United States District Court, W.D. Washington, Tacoma

December 22, 2017

NANCY A BERRYHILL, Acting Commissioner of Social Security, Defendant.



         The District Court has referred this action, filed pursuant to 42 U.S.C. § 405(g), to United States Magistrate Judge David W. Christel. Plaintiff Cecilia Wyatt filed this matter seeking judicial review of Defendant's denial of her application for supplemental security income (“SSI”).

         After considering the record, the undersigned concludes the Administrative Law Judge (“ALJ”) erred by relying on testimony from a vocational expert (“VE”) despite a conflict between the VE's testimony and the Dictionary of Occupational Titles (“DOT”). The ALJ also erred by asking the VE a hypothetical question that did not reflect all of Plaintiff's limitations and relying on the VE's subsequent testimony. The ALJ's errors are therefore not harmless, and the undersigned recommends this matter be reversed and remanded pursuant to sentence four of 42 U.S.C. § 405(g) to the Acting Commissioner of Social Security (“Commissioner”).

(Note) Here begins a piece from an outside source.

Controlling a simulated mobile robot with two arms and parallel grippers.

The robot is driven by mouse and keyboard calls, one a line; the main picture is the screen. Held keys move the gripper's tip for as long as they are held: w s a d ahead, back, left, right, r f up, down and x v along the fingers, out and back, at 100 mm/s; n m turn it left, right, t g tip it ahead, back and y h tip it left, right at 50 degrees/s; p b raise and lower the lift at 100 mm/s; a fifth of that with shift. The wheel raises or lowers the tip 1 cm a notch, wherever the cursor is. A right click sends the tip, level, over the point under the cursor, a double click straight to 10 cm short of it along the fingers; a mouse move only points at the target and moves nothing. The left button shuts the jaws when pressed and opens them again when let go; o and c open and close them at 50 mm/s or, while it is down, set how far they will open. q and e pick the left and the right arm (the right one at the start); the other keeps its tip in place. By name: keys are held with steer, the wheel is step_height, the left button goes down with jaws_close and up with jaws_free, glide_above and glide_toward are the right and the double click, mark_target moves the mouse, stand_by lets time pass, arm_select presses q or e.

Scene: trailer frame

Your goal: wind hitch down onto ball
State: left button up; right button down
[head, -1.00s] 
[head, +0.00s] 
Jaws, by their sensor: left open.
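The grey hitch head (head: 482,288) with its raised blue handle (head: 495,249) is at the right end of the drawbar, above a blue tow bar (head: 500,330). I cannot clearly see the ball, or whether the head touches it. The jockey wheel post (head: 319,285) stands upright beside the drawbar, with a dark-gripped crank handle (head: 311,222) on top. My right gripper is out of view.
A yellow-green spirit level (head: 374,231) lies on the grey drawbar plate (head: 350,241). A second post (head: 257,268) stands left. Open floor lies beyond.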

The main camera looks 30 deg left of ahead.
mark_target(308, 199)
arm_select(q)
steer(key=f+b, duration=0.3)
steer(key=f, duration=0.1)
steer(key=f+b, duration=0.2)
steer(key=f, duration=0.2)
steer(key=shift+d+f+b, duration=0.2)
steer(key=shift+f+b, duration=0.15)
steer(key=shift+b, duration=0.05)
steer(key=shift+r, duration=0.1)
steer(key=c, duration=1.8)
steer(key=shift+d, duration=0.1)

         On August 22, 2013, Plaintiff filed an application for SSI, alleging disability as of October 27, 2009.[1] See Dkt. 9, Administrative Record (“AR”) 13. The application was denied upon initial administrative review and on reconsideration. AR 13. ALJ Cynthia D. Rosa held a hearing on December 12, 2014. AR 39-66. In a decision dated April 11, 2015, the ALJ determined Plaintiff to be not disabled. AR 13-32. Plaintiff's request for review of the ALJ's decision was denied by the Appeals Council, making the ALJ's decision the final decision of the Commissioner. AR 1-5; 20 C.F.R. § 404.981, § 416.1481.

         In Plaintiff's Opening Brief, Plaintiff maintains the ALJ erred in how she questioned the VE with respect to (1) Plaintiff's limitation to simple, routine tasks; and (2) Plaintiff's limitation that she should have the option to alternate between sitting and standing every 20 minutes. Dkt. 11, pp. 1, 3-12.

         On October 20, 2017, the Court ordered supplemental briefing, directing the parties to address recent case law relevant to DOT and VE conflicts, as well as an issue related to harmless error. Dkt. 16. Plaintiff and Defendant timely provided supplemental briefing. See Dkt. 17, 18. The matter became ready for the Court's consideration on November 27, 2017.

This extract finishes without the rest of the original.